Class of 2004, and all the means
May. 21st, 2004 01:52 amI love Quiggles and Lee (aka PresBo). They made graduation ceremonies fun, and Lee rocks my world for putting up with the PETA asshats who interrupted my graduation. What the hell were they thinking their shit would do for their cause? All they did was piss off 30,000 people who were not at all swayed by their rudeness to be favorable to their cause. In fact, it would have quite the opposite effect, as it did with me. I did indeed go to www.columbiacruelty.com but only to look and see if I could write to them and call them all assholes and announce my intention to slaughter apes wantonly until they apologized for disrespecting me and my man Lee. We ROARED for the GS students because the second protestor tried to interrupt their dean's asking Lee to graduate them. They're sorta an unfelt presence on campus to a large degree, and they didn't deserve such treatment. ROAR FOR GS.

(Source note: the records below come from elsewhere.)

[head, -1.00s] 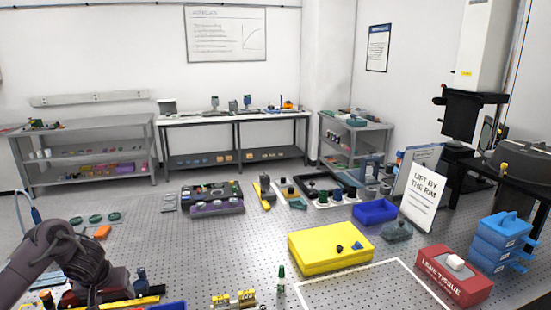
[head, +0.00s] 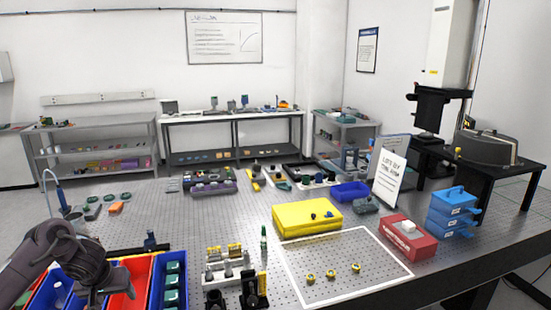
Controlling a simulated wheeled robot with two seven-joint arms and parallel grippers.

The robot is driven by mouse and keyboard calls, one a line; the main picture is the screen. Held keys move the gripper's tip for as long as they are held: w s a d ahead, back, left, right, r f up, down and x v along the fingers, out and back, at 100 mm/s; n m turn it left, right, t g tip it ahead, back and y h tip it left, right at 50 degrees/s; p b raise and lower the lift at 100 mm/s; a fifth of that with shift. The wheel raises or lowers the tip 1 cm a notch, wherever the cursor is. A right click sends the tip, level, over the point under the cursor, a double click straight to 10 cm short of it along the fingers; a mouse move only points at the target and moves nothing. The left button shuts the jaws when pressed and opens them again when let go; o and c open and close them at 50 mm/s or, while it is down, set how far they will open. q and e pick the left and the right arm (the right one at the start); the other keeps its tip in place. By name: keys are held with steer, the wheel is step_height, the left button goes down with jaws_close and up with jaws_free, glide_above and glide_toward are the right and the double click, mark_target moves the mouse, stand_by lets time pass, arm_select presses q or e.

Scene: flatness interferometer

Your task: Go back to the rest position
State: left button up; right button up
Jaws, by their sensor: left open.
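My left gripper (head: 90,294) is at the lower left, pointing down over the bins at the table's front left. It is open, and I see nothing held in it. Its dark wrist hides part of the bins below. My right gripper is not in view.
Blue bins and a red bin (head: 128,287) lie under and beside my left gripper. A white holder (head: 228,268) with optics stands right of them. A yellow case (head: 306,219), a white outlined area (head: 385,262) with three small yellow-ringed parts, and a red tissue box (head: 408,242) lie farther right.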

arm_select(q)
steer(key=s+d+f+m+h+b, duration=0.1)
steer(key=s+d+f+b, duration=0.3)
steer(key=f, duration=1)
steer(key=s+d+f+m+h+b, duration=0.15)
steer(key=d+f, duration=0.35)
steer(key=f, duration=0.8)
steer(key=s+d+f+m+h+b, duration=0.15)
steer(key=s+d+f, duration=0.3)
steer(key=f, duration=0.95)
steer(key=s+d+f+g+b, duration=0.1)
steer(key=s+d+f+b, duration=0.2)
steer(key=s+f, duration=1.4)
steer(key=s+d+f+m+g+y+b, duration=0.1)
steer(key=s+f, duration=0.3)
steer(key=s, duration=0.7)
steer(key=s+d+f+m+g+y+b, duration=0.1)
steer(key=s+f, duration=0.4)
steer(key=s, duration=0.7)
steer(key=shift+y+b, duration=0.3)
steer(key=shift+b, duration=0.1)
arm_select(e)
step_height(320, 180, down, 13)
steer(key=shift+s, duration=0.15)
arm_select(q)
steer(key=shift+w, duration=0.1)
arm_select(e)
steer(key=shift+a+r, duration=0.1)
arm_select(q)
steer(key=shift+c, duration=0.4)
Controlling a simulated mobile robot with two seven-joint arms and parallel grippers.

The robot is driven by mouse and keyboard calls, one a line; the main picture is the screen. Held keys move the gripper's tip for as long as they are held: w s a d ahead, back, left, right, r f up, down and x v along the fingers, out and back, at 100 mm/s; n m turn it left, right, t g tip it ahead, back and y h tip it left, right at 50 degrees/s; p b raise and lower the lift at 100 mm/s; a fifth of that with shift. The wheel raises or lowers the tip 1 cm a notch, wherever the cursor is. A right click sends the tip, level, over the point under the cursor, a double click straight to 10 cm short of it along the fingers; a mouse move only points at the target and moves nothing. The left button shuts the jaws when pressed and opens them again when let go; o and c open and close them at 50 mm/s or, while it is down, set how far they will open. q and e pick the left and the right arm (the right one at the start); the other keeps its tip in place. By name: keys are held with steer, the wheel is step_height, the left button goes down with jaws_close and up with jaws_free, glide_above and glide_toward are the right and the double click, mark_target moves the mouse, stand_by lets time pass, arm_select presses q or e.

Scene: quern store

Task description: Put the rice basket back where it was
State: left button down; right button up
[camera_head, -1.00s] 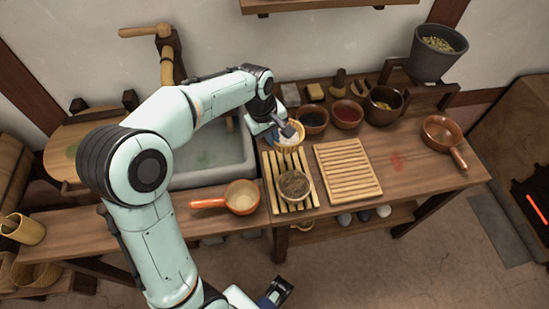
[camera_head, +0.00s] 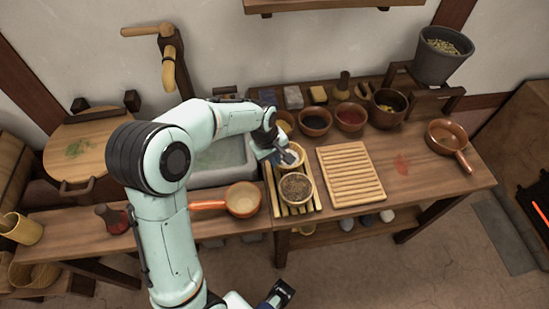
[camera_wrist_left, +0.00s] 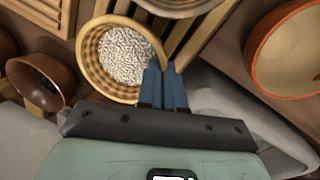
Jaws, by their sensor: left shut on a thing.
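The rice basket (camera_wrist_left: 89,53) is woven, yellow-brown, and holds white grains. In the left wrist view my left gripper's blue fingers (camera_wrist_left: 164,85) are shut on its rim. In the head view my left gripper (camera_head: 286,157) is at the rear part of the slatted rack (camera_head: 279,207), partly covering the basket (camera_head: 292,168). The basket is just behind a bowl of brown grain (camera_head: 296,187) that sits on the rack. I cannot tell whether the basket touches the rack. My right gripper (camera_head: 280,292) is low at the bottom edge, clear of the table; its jaw opening is unclear.
A row of bowls (camera_head: 315,121) stands behind the basket. A slatted board (camera_head: 350,175) lies right of the rack. An orange-handled pan (camera_head: 242,200) is to the left, before the stone sink (camera_head: 215,175). Another pan (camera_head: 448,137) sits far right.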

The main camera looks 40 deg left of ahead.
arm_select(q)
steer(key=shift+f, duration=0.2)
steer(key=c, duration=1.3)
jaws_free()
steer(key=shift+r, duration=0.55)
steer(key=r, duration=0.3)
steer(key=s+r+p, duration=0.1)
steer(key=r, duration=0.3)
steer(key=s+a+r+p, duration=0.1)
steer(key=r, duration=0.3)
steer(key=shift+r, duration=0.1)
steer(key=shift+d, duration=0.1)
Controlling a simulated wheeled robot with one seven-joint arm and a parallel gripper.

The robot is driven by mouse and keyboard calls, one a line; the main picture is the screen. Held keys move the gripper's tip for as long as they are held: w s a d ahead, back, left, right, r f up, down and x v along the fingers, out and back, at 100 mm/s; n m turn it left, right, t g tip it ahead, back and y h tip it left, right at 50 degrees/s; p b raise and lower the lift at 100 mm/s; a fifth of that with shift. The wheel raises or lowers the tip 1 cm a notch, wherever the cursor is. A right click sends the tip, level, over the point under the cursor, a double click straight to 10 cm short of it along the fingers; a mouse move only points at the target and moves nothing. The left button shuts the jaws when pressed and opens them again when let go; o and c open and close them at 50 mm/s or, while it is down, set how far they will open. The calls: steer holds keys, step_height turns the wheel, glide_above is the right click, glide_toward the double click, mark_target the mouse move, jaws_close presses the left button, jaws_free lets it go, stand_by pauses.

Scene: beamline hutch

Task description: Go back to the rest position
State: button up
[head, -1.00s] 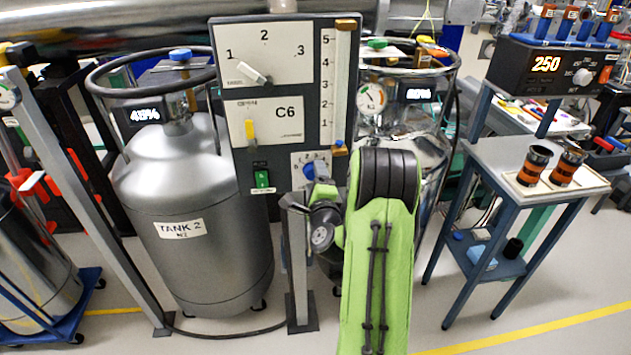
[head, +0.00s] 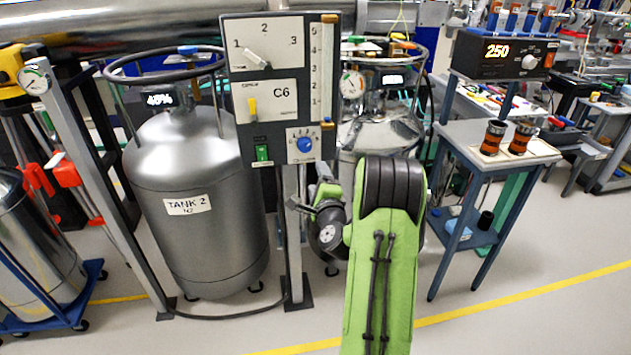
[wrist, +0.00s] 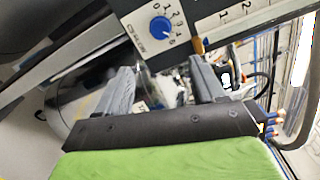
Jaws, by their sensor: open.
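My gripper (wrist: 163,82) is open and empty, its two grey fingers spread apart in the wrist view. In the head view the gripper (head: 308,202) is just below the lower edge of the C6 control panel (head: 271,130), in front of its post, partly hidden by my green arm. The panel's blue knob (head: 305,144) is above the gripper, apart from it. The blue knob also shows above the fingers in the wrist view (wrist: 160,27).
The grey TANK 2 (head: 190,220) stands left of the post, and a shiny tank (head: 380,135) stands behind my arm. A blue-framed side table (head: 470,152) with two dark-and-orange cylinders is at right. A readout box (head: 505,55) shows 250. Floor is clear at front right.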

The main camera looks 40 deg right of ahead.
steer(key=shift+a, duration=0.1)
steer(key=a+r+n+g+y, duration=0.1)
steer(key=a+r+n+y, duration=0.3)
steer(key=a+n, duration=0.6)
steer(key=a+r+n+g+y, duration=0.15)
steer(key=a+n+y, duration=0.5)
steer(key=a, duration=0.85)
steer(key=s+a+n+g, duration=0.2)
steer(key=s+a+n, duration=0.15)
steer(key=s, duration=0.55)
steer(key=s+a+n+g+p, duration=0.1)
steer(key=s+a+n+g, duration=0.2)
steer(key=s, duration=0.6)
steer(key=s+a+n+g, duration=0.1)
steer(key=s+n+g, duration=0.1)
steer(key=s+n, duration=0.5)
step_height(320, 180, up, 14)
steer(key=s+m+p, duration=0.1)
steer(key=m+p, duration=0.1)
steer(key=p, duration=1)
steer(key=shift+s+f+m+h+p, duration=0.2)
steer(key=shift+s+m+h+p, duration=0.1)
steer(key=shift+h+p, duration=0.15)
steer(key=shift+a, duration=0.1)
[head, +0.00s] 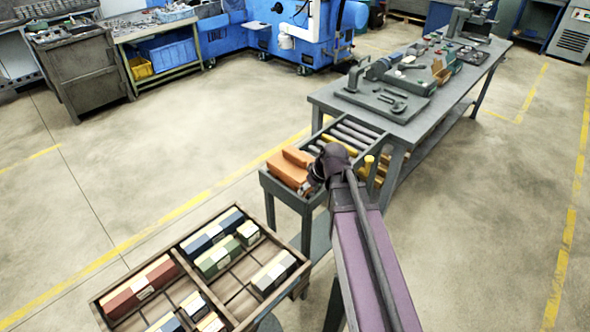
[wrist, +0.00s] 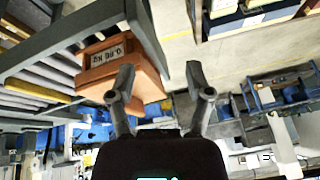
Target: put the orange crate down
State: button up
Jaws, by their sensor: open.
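The orange crate (head: 283,170) sits at the left end of the grey roller stand (head: 312,205) in the head view. My gripper (head: 313,184) is at the crate's right side in the head view, partly hidden by my wrist.
A wooden compartment tray (head: 172,248) with several coloured boxes stands at the front left. A grey workbench (head: 425,108) with tools adjoins the roller stand at the back right. The floor to the left is open.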

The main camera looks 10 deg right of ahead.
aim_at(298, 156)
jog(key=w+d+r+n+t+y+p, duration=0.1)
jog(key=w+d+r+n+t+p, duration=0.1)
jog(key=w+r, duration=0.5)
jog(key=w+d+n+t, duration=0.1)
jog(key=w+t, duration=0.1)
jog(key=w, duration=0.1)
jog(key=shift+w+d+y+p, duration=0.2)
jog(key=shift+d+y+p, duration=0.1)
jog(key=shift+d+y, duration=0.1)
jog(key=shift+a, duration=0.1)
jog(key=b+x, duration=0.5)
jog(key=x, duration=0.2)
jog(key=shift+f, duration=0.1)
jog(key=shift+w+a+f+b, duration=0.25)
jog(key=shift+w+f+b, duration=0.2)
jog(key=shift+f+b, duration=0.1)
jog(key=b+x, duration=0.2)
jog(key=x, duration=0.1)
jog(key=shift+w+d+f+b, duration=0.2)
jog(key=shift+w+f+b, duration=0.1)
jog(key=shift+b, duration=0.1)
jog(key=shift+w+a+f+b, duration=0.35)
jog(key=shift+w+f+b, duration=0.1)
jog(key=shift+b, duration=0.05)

Yay for the diploma. It's soooo officious looking. Yay for my free towel and my DVD with the "Roar, Lion, Roar" sing-a-long. These are things I like a lot about the 250 thing--we get a lot more attention. Columbia students are attention whores, or at least CC students are. We haven't gotten much attention these four years; suddenly, it's all about us and I'm flipping out. It's like we matter. Really, they're just trying to butter us up for the donations (ARGH AT THE ALUMNI ASSOCIATION FUND RAISING AT MY CLASS DAY), but hey, they like us! Quiggles said we're the hottest, too!
I've really been a mess since graduating. Graduation is probably the worst thing that's happened to
me in recent memory. It's not that I don't relish not constantly being busy with schoolwork, or the
stress of having to do well...it's just...things are missing. People are going to leave and not come
back, or be gone for a long time. It's change. Change and leaving behind the carefree, relatively,
years of college. I really, really loved being at school, in the sense that there was time to hang
out and be stupid, no pressure to be something, to do something with my life necessarily. It's the
freedom to have fewer worries that I miss.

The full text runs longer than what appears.